Image: Researchers at sediment coring station
Image courtesy of Darrell Kaufman, Northern Arizona University
Researchers secure a platform used to take sediment cores from Sunday Lake, Alaska. Sediment cores were among the tools used by experts to calculate Arctic temperatures over the last 2,000 years.
updated 9/3/2009 2:23:23 PM ET 2009-09-03T18:23:23

The Arctic is warmer than it's been in 2,000 years, according to a new study, even though it should be cooling because of changes in the Earth's orbit that cause the region to get less direct sunlight.

Indeed, the Arctic had been cooling for nearly two millennia before reversing course in the last century and starting to warm as human activities added greenhouse gases to the atmosphere.

"If it hadn't been for the increase in human-produced greenhouse gases, summer temperatures in the Arctic should have cooled gradually over the last century," said Bette Otto-Bliesner, a National Center for Atmospheric Research scientist and co-author of the study on Arctic temperatures that was being published in Friday's edition of the journal Science.

The most recent 10-year interval, 1999-2008, was the warmest of the last 2,000 years in the Arctic, according to the researchers led by Darrell Kaufman, a professor of geology and environmental science at Northern Arizona University.

Study: 2.5 degrees warmer
Summer temperatures in the Arctic averaged 2.5 degrees Fahrenheit warmer than would have been expected if the cooling had continued, the researchers said.

The finding adds fuel to the debate over a House-passed climate bill now pending in the Senate. The administration-backed measure would impose the first limits on greenhouse gases and eventually would lead to an 80 percent reduction by putting a price on each ton of climate-altering pollution.

It is the latest in a drumbeat of reports on warming conditions in the Arctic, including:

  • A marine scientist reports that Alaskan waters are turning acidic from absorbing greenhouse gases faster than tropical waters, potentially endangering the state's $4.6 billion fishing industry.
  • NASA satellite measurements show that sea ice in the Arctic is more than just shrinking in area, it is dramatically thinning. The volume of older crucial sea ice in the Arctic has shrunk by 57 percent from the winter of 2004 to 2008.
  • Global warming effects in Alaska also include shrinking glaciers, coastal erosion and the march north of destructive forest beetles formerly held in check by cold winters.

And with the melting of land-based ice, such as the massive Greenland ice cap, sea levels could rise across the world, threatening millions who live in coastal cities.

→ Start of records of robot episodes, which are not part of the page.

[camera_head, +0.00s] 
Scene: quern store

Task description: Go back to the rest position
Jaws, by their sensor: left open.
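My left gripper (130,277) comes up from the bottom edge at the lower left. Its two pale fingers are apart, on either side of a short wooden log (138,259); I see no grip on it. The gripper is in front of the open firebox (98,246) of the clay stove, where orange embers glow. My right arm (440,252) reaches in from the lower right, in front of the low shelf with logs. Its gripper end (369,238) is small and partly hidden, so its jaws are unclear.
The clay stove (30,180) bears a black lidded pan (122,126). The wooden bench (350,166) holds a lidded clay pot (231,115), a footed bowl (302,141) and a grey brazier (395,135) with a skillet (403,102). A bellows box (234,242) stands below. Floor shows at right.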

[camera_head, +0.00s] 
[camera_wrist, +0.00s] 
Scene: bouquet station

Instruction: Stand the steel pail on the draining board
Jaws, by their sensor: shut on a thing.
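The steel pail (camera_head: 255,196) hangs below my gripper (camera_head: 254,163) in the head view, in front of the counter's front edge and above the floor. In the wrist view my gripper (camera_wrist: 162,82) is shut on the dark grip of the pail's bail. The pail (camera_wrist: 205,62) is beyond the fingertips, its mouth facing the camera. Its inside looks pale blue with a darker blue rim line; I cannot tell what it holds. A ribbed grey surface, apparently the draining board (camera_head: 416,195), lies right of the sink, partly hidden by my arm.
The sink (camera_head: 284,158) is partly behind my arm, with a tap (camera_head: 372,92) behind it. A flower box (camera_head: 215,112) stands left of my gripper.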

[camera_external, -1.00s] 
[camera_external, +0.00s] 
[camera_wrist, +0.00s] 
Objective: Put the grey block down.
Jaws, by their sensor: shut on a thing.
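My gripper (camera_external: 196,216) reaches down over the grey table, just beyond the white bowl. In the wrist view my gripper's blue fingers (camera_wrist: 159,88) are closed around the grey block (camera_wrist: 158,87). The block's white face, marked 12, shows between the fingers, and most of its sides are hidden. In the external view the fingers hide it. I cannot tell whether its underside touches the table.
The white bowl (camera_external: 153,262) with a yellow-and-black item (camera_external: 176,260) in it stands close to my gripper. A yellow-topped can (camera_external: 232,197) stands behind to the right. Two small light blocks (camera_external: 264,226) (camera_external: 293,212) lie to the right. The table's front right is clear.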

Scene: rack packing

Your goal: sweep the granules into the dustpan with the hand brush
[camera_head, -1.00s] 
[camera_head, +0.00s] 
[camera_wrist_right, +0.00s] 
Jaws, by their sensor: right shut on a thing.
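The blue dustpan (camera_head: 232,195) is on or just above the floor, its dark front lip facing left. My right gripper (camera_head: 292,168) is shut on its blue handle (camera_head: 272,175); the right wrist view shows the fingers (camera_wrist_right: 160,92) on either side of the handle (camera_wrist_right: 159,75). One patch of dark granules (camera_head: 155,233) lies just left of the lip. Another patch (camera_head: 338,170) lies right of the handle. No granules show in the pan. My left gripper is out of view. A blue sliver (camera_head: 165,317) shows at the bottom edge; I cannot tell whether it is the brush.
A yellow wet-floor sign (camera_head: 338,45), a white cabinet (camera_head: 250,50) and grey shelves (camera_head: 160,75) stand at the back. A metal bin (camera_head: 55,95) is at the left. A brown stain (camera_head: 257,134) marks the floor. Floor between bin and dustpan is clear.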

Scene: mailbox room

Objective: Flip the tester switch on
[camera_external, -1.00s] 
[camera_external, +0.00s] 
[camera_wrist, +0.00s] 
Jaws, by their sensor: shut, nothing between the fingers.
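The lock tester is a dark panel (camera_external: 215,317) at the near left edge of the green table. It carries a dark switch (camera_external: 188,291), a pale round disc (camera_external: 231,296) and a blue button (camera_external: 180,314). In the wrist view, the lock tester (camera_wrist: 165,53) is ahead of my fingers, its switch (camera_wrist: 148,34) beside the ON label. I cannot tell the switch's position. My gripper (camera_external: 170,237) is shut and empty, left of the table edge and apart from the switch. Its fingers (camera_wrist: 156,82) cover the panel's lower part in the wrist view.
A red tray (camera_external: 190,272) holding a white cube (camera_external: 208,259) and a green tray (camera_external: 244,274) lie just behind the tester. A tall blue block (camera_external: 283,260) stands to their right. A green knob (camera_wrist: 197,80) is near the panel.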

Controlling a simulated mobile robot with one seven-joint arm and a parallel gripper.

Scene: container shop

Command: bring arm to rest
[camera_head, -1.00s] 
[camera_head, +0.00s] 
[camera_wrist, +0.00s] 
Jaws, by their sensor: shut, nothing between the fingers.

The new report is based on a decade-by-decade reconstruction of temperatures over the past 2,000 years developed using information from ancient lake sediments, ice cores, tree rings and other samples. The findings were then compared with complex computer climate model simulations.

Expert: Gases 'overwhelming' system
"This study provides us with a long-term record that reveals how greenhouse gases from human activities are overwhelming the Arctic's natural climate system," commented NCAR scientist David Schneider, a co-author on the study.

"This result is particularly important because the Arctic, perhaps more than any other region on Earth, is facing dramatic impacts from climate change," he added.

Added Jonathan Overpeck, a University of Arizona professor of geosciences: "The Arctic should be very sensitive to human-caused climate change, and our results suggest that indeed it is."

In addition, he pointed out, as the Arctic warms there is less snow and ice to reflect solar energy back into space and the newly exposed dark soil and dark ocean surfaces absorb solar energy and warm further, accelerating the warming process.

The Arctic cooling had been the result of a 21,000-year cycle in the Earth's movement that caused the far north to get progressively less summertime energy from the sun for the last 8,000 years. That process won't reverse for another several thousand years.

The research was funded by the National Science Foundation.

The experts said their research added 1,600 years to the Arctic temperature record, far beyond the 400 years previously available at that level of detail.